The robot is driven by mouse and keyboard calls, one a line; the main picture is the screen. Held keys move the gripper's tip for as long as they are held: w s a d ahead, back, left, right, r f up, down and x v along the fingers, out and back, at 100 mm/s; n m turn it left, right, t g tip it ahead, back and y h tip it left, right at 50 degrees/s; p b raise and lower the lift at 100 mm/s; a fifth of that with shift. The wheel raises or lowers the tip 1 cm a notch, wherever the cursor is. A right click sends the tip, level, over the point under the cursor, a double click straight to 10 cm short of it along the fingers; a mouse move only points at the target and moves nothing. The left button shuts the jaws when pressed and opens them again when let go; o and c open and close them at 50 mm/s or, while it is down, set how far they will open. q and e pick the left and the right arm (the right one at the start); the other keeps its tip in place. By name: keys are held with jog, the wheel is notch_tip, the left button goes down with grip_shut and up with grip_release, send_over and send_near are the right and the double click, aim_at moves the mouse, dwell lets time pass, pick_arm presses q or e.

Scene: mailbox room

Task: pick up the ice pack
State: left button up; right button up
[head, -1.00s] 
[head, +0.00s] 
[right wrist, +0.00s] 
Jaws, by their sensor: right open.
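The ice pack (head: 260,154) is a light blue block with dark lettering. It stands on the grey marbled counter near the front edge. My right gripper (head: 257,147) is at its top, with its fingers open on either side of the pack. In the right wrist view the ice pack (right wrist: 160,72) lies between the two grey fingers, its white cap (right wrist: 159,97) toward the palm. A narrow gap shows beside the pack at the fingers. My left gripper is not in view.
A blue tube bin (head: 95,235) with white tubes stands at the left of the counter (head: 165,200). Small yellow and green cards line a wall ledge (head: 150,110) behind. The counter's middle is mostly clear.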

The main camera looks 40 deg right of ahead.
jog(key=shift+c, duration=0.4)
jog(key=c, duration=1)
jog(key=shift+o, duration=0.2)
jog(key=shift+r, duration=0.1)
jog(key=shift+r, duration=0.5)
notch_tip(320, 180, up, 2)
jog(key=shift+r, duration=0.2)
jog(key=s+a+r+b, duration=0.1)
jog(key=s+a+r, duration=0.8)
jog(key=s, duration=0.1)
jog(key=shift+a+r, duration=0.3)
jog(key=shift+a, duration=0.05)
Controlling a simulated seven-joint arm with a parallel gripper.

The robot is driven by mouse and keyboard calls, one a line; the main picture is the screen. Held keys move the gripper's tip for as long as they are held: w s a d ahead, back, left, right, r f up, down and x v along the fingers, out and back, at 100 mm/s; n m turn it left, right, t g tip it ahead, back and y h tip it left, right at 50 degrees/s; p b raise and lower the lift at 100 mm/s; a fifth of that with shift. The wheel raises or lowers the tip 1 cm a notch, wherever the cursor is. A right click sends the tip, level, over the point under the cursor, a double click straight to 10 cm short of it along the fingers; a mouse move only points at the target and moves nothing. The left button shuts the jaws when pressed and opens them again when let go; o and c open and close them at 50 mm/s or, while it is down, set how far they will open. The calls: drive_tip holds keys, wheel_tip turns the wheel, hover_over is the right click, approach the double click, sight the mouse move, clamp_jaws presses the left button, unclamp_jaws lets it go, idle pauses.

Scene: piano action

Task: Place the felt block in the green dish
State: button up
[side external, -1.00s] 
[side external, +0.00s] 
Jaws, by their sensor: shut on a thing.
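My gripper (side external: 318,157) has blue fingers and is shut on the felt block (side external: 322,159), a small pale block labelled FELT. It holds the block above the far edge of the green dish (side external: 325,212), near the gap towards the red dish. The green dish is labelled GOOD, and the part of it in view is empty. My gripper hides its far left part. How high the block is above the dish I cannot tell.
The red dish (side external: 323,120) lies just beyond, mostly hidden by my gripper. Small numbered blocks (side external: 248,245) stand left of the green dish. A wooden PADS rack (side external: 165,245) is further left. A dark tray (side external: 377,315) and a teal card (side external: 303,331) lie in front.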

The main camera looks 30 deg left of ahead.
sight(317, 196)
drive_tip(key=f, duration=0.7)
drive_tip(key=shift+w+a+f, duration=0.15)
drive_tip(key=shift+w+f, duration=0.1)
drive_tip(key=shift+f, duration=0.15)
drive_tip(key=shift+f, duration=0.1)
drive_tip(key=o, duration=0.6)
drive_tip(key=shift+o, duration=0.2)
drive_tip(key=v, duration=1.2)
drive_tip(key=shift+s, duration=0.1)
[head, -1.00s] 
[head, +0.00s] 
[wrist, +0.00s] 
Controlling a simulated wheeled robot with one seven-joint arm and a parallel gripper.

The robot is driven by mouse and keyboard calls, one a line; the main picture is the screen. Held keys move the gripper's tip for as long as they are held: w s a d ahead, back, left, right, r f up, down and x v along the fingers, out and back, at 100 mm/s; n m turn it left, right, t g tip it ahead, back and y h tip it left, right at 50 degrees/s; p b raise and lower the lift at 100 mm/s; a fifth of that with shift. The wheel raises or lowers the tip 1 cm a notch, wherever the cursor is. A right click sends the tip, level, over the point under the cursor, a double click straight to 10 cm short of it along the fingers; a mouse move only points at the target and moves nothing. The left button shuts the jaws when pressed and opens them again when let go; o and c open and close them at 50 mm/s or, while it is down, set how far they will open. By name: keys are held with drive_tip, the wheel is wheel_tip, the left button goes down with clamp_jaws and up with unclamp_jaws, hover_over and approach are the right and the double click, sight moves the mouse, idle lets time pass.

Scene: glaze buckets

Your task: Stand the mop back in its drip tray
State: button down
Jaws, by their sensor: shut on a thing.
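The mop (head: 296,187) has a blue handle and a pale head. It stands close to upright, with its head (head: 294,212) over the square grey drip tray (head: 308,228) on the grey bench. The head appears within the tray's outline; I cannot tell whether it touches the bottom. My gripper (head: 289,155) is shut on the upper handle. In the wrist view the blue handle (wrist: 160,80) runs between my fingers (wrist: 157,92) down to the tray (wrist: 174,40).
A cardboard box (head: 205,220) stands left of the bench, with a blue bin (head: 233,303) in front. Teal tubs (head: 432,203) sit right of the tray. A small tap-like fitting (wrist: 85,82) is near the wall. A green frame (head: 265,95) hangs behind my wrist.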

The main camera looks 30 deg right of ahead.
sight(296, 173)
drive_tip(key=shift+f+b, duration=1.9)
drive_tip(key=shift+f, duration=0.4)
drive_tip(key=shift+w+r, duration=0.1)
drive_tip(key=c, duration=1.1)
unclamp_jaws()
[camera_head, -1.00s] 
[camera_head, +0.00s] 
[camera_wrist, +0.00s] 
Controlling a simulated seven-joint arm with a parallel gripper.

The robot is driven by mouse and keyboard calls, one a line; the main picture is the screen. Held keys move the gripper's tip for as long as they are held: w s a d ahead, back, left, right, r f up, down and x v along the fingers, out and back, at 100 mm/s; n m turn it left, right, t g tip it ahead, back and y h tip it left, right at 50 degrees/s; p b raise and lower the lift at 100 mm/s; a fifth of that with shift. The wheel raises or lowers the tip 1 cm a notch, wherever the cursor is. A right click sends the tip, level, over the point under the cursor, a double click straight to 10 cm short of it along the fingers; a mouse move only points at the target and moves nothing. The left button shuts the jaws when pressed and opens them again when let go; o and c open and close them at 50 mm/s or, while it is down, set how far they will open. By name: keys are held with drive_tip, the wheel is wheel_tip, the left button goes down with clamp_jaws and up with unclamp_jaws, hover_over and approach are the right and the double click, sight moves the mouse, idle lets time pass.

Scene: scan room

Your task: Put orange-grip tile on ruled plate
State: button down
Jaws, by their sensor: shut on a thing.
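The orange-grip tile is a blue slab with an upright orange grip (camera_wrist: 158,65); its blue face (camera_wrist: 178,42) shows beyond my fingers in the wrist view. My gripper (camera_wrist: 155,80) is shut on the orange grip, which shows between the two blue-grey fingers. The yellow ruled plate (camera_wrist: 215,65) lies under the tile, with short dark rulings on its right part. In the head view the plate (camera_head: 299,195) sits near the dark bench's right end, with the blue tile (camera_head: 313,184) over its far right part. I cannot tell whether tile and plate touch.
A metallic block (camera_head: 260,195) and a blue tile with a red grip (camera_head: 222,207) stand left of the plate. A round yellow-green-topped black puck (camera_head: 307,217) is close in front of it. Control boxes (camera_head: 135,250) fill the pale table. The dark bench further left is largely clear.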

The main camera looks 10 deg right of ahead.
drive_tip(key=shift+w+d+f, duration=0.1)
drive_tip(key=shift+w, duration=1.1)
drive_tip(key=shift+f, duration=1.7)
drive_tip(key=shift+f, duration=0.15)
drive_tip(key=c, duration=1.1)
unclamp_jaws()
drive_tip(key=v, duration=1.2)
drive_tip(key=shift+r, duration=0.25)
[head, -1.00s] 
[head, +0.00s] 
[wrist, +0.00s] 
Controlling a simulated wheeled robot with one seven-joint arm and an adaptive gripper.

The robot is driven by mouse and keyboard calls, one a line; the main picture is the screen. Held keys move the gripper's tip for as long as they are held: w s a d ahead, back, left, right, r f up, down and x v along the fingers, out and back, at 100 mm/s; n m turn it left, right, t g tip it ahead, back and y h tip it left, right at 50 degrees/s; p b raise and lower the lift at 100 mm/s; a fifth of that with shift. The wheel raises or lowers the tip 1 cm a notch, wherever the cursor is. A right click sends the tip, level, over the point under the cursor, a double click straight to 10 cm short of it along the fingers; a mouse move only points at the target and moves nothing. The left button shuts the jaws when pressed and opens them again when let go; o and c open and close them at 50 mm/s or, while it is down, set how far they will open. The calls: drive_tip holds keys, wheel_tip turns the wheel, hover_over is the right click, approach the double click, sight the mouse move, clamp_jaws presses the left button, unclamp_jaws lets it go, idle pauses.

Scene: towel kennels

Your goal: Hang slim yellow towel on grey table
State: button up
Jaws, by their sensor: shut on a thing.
------------------------------------------------------------
In the data above, find the line that contains "Scene: piano action" and the line that contains "[side external, +0.00s]". Repeat exactly those lines and every line between them, and only those.

Scene: piano action

Task: Place the felt block in the green dish
State: button up
[side external, -1.00s] 
[side external, +0.00s] 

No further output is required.